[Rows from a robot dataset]

## BEGIN

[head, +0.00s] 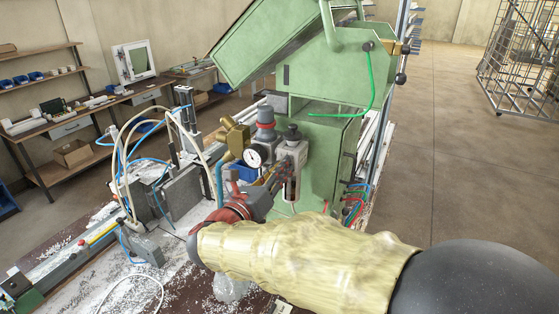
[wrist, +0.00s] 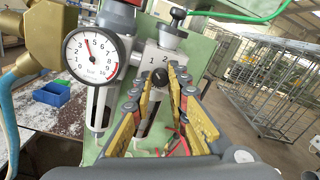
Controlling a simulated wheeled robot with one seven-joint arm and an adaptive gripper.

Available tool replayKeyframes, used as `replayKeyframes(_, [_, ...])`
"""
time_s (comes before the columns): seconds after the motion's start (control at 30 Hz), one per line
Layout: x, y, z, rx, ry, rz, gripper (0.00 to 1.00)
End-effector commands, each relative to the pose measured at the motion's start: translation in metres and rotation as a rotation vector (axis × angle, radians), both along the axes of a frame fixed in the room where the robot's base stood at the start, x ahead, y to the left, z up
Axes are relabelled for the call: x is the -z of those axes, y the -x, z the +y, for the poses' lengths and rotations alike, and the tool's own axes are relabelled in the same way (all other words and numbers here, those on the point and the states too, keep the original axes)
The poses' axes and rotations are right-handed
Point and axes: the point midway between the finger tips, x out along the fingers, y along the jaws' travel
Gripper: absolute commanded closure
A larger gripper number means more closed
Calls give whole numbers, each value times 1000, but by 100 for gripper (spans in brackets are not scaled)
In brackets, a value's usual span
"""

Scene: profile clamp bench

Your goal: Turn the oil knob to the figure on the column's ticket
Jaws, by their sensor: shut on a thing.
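The oil knob (wrist: 160,77) is a small dark round knob on the grey face of the lubricator (wrist: 150,57). The figures 1 and 2 show above it in the wrist view. My gripper (wrist: 164,78) is shut on the knob, with a yellow-padded finger on each side. In the head view my gripper (head: 262,192) reaches up to the front of the air unit (head: 291,154), and the oil knob is too small or hidden to make out. The knob's pointer mark is not clear. I cannot make out a ticket on the column in either view.
A white pressure gauge (wrist: 92,55) sits close left of my gripper, with a brass fitting (wrist: 45,35) beyond it. A black top knob (wrist: 178,16) stands above. The green machine housing (head: 328,150) is behind, with a green hose (head: 370,85). Open floor lies right.

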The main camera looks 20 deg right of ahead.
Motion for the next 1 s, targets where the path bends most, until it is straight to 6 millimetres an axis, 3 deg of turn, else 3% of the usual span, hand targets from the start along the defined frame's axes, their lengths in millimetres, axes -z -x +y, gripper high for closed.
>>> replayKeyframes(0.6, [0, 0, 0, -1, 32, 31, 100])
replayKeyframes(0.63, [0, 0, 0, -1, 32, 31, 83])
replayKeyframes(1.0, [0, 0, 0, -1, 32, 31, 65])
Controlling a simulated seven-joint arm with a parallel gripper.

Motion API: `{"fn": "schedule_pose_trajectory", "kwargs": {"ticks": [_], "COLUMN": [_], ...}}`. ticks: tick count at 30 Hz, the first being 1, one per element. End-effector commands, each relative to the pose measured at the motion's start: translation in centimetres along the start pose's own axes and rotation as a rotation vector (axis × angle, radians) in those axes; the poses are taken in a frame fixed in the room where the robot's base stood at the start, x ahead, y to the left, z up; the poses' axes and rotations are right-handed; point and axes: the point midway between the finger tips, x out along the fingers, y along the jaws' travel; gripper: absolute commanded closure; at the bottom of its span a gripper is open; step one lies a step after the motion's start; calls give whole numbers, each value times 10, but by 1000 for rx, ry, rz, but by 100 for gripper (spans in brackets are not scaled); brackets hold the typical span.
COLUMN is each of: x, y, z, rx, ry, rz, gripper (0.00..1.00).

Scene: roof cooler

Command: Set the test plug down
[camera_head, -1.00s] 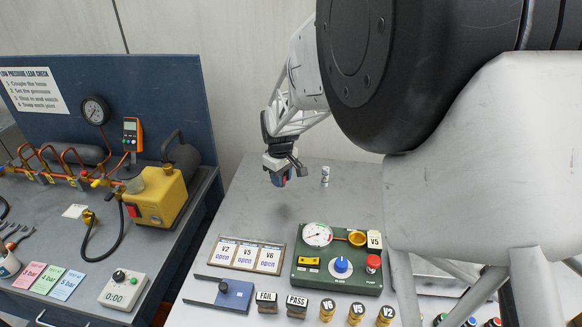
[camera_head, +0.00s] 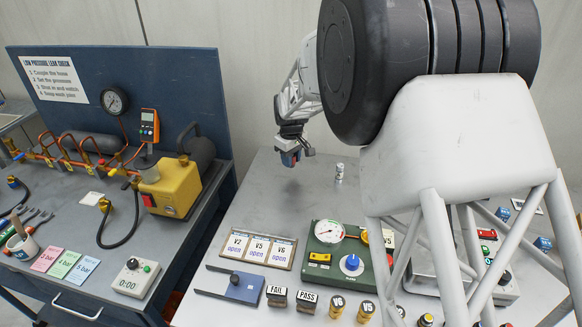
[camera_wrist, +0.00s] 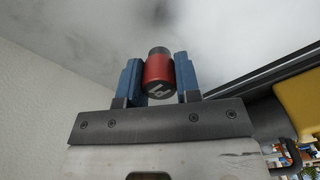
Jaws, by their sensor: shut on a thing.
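The test plug (camera_wrist: 158,72), a red cylinder with a dark grey end and a pale letter on it, is between the blue fingers of my gripper (camera_wrist: 160,78) in the wrist view. The fingers are shut on its sides. In the head view my gripper (camera_head: 290,158) is above the back left part of the grey bench (camera_head: 270,185). The plug is mostly hidden by the fingers there. I cannot tell the exact gap between plug and bench.
A small white labelled cylinder (camera_head: 339,173) stands right of my gripper. A green gauge panel (camera_head: 318,276), a card frame (camera_head: 258,247) and a blue clamp (camera_head: 243,286) are nearer the front. A yellow pump (camera_head: 172,188) is on the left bench.

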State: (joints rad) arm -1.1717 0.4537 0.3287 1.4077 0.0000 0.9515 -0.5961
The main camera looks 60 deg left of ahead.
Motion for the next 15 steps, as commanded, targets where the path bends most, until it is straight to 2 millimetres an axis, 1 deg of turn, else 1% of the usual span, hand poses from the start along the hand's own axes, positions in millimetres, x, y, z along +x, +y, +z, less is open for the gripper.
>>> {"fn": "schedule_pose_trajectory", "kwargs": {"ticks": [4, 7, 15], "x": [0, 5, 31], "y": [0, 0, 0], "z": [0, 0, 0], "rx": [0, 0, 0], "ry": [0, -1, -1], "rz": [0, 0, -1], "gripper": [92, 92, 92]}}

## END

* **Instructions for the task**: Identify all lines in the records above with the word "closed".

* **Answer for the task**:
A larger gripper number means more closed
Motion for the next 1 s, targets where the path bends most, until it is straight to 6 millimetres an axis, 3 deg of turn, else 3% of the usual span, hand targets from the start along the defined frame's axes, their lengths in millimetres, axes -z -x +y, gripper high for closed.

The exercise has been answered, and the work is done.